What you are asked to do =
Set down all of the data exactly as it appears.

Source excerpt =

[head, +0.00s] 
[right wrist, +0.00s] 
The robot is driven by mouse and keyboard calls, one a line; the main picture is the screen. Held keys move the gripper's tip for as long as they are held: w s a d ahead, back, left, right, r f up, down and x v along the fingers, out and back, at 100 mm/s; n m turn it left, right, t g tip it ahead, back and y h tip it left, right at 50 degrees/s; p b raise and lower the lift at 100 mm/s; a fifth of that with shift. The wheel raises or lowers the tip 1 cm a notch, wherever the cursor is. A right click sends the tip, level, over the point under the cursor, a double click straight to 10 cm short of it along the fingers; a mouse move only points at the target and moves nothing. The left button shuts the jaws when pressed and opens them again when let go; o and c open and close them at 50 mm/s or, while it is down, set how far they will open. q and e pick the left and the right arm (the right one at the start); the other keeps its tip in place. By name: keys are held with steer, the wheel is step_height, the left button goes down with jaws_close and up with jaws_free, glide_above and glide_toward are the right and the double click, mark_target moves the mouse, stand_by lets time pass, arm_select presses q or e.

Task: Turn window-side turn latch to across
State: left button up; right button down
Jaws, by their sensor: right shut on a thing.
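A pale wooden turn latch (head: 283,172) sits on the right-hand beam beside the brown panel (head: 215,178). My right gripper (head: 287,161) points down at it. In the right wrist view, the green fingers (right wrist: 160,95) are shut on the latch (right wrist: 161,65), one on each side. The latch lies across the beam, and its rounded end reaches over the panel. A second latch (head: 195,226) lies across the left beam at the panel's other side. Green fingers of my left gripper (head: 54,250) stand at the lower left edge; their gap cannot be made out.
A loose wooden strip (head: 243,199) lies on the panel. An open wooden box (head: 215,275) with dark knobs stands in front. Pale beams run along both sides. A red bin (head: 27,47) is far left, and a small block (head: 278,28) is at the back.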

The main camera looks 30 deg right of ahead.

Task response =
[head, +0.00s] 
[right wrist, +0.00s] 
The robot is driven by mouse and keyboard calls, one a line; the main picture is the screen. Held keys move the gripper's tip for as long as they are held: w s a d ahead, back, left, right, r f up, down and x v along the fingers, out and back, at 100 mm/s; n m turn it left, right, t g tip it ahead, back and y h tip it left, right at 50 degrees/s; p b raise and lower the lift at 100 mm/s; a fifth of that with shift. The wheel raises or lowers the tip 1 cm a notch, wherever the cursor is. A right click sends the tip, level, over the point under the cursor, a double click straight to 10 cm short of it along the fingers; a mouse move only points at the target and moves nothing. The left button shuts the jaws when pressed and opens them again when let go; o and c open and close them at 50 mm/s or, while it is down, set how far they will open. q and e pick the left and the right arm (the right one at the start); the other keeps its tip in place. By name: keys are held with steer, the wheel is step_height, the left button goes down with jaws_close and up with jaws_free, glide_above and glide_toward are the right and the double click, mark_target moves the mouse, stand_by lets time pass, arm_select presses q or e.

Task: Turn window-side turn latch to across
State: left button up; right button down
Jaws, by their sensor: right shut on a thing.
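A pale wooden turn latch (head: 283,172) sits on the right-hand beam beside the brown panel (head: 215,178). My right gripper (head: 287,161) points down at it. In the right wrist view, the green fingers (right wrist: 160,95) are shut on the latch (right wrist: 161,65), one on each side. The latch lies across the beam, and its rounded end reaches over the panel. A second latch (head: 195,226) lies across the left beam at the panel's other side. Green fingers of my left gripper (head: 54,250) stand at the lower left edge; their gap cannot be made out.
A loose wooden strip (head: 243,199) lies on the panel. An open wooden box (head: 215,275) with dark knobs stands in front. Pale beams run along both sides. A red bin (head: 27,47) is far left, and a small block (head: 278,28) is at the back.

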The main camera looks 30 deg right of ahead.

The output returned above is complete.